Everything from the line containing "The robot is" down to the line containing "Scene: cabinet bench" is to be returned exactly; include both boundary lines and leave out all others.

→ **Records supplied**
— start —
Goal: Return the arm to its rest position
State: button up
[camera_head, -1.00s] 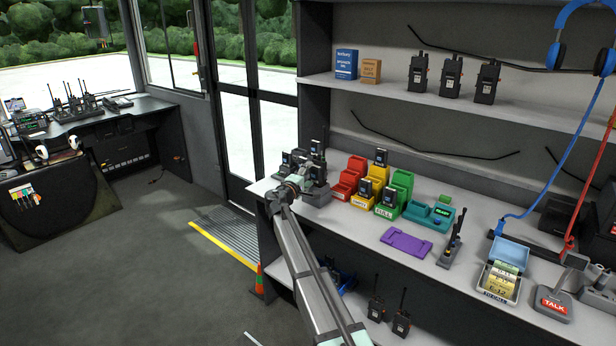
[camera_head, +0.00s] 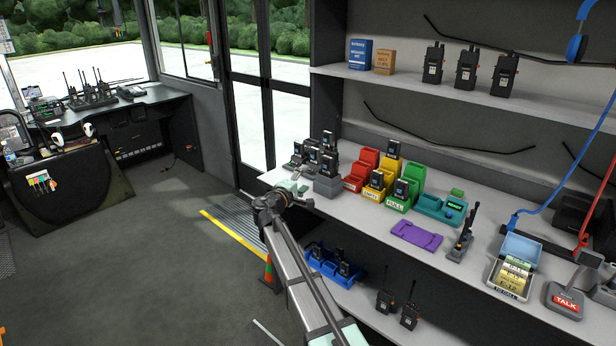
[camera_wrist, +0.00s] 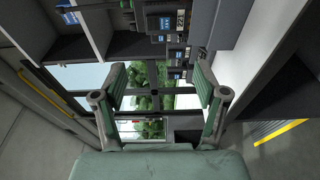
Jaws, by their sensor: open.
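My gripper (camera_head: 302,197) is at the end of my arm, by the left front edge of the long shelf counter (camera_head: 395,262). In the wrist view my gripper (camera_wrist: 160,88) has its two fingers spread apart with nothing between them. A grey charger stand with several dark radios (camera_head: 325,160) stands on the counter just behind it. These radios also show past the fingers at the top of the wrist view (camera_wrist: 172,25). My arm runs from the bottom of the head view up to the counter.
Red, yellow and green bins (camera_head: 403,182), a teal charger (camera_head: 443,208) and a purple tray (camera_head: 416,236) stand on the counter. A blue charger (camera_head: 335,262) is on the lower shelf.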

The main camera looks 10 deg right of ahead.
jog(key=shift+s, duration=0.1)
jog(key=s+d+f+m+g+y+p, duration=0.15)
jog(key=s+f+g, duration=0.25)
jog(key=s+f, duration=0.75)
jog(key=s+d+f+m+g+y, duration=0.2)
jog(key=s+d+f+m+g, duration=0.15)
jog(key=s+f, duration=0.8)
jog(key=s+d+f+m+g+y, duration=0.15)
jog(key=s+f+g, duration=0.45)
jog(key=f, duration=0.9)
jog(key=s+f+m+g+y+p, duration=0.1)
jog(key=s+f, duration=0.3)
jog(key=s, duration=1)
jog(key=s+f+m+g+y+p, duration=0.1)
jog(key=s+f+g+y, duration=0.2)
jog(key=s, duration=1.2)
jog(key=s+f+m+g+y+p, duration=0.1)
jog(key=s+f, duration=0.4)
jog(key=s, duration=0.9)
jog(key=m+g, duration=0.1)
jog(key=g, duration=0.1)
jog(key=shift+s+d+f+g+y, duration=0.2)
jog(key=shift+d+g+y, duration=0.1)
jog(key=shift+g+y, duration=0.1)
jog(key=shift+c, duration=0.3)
— end —
— start —
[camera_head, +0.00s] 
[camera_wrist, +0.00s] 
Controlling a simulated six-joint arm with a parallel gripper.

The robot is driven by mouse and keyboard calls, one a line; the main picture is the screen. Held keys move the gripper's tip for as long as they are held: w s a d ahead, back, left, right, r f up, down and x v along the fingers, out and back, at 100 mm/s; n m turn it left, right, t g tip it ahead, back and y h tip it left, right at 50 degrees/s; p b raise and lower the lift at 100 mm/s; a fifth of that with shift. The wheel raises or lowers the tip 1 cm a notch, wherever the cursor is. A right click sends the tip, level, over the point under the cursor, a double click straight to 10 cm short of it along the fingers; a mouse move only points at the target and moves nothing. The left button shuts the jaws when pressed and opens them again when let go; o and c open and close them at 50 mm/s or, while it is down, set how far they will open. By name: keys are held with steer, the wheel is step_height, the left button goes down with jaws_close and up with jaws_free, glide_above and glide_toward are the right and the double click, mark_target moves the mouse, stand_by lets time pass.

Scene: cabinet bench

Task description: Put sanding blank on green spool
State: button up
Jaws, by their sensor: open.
— end —
→ **Task answer**
The robot is driven by mouse and keyboard calls, one a line; the main picture is the screen. Held keys move the gripper's tip for as long as they are held: w s a d ahead, back, left, right, r f up, down and x v along the fingers, out and back, at 100 mm/s; n m turn it left, right, t g tip it ahead, back and y h tip it left, right at 50 degrees/s; p b raise and lower the lift at 100 mm/s; a fifth of that with shift. The wheel raises or lowers the tip 1 cm a notch, wherever the cursor is. A right click sends the tip, level, over the point under the cursor, a double click straight to 10 cm short of it along the fingers; a mouse move only points at the target and moves nothing. The left button shuts the jaws when pressed and opens them again when let go; o and c open and close them at 50 mm/s or, while it is down, set how far they will open. By name: keys are held with steer, the wheel is step_height, the left button goes down with jaws_close and up with jaws_free, glide_above and glide_toward are the right and the double click, mark_target moves the mouse, stand_by lets time pass.

Scene: cabinet bench

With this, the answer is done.